■ **THE TASK**
Take the material and output all of it exactly.

■ **DATA EXTRACT**
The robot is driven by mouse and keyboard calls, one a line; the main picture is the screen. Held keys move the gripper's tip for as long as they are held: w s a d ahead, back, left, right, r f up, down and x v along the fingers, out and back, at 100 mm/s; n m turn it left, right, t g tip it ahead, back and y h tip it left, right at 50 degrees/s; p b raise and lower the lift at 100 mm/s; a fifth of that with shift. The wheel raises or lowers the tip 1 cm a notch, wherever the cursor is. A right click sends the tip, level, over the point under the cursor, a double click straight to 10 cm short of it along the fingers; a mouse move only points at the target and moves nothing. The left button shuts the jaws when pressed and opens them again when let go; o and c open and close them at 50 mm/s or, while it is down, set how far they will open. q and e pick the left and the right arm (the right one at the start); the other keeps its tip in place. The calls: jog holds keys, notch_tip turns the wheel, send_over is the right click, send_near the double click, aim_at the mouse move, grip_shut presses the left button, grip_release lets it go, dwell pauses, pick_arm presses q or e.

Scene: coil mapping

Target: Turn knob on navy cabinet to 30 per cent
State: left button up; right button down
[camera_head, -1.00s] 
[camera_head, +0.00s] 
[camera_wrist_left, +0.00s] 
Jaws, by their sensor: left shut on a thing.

■ **TASK RESULT**
The robot is driven by mouse and keyboard calls, one a line; the main picture is the screen. Held keys move the gripper's tip for as long as they are held: w s a d ahead, back, left, right, r f up, down and x v along the fingers, out and back, at 100 mm/s; n m turn it left, right, t g tip it ahead, back and y h tip it left, right at 50 degrees/s; p b raise and lower the lift at 100 mm/s; a fifth of that with shift. The wheel raises or lowers the tip 1 cm a notch, wherever the cursor is. A right click sends the tip, level, over the point under the cursor, a double click straight to 10 cm short of it along the fingers; a mouse move only points at the target and moves nothing. The left button shuts the jaws when pressed and opens them again when let go; o and c open and close them at 50 mm/s or, while it is down, set how far they will open. q and e pick the left and the right arm (the right one at the start); the other keeps its tip in place. The calls: jog holds keys, notch_tip turns the wheel, send_over is the right click, send_near the double click, aim_at the mouse move, grip_shut presses the left button, grip_release lets it go, dwell pauses, pick_arm presses q or e.

Scene: coil mapping

Target: Turn knob on navy cabinet to 30 per cent
State: left button up; right button down
[camera_head, -1.00s] 
[camera_head, +0.00s] 
[camera_wrist_left, +0.00s] 
Jaws, by their sensor: left shut on a thing.

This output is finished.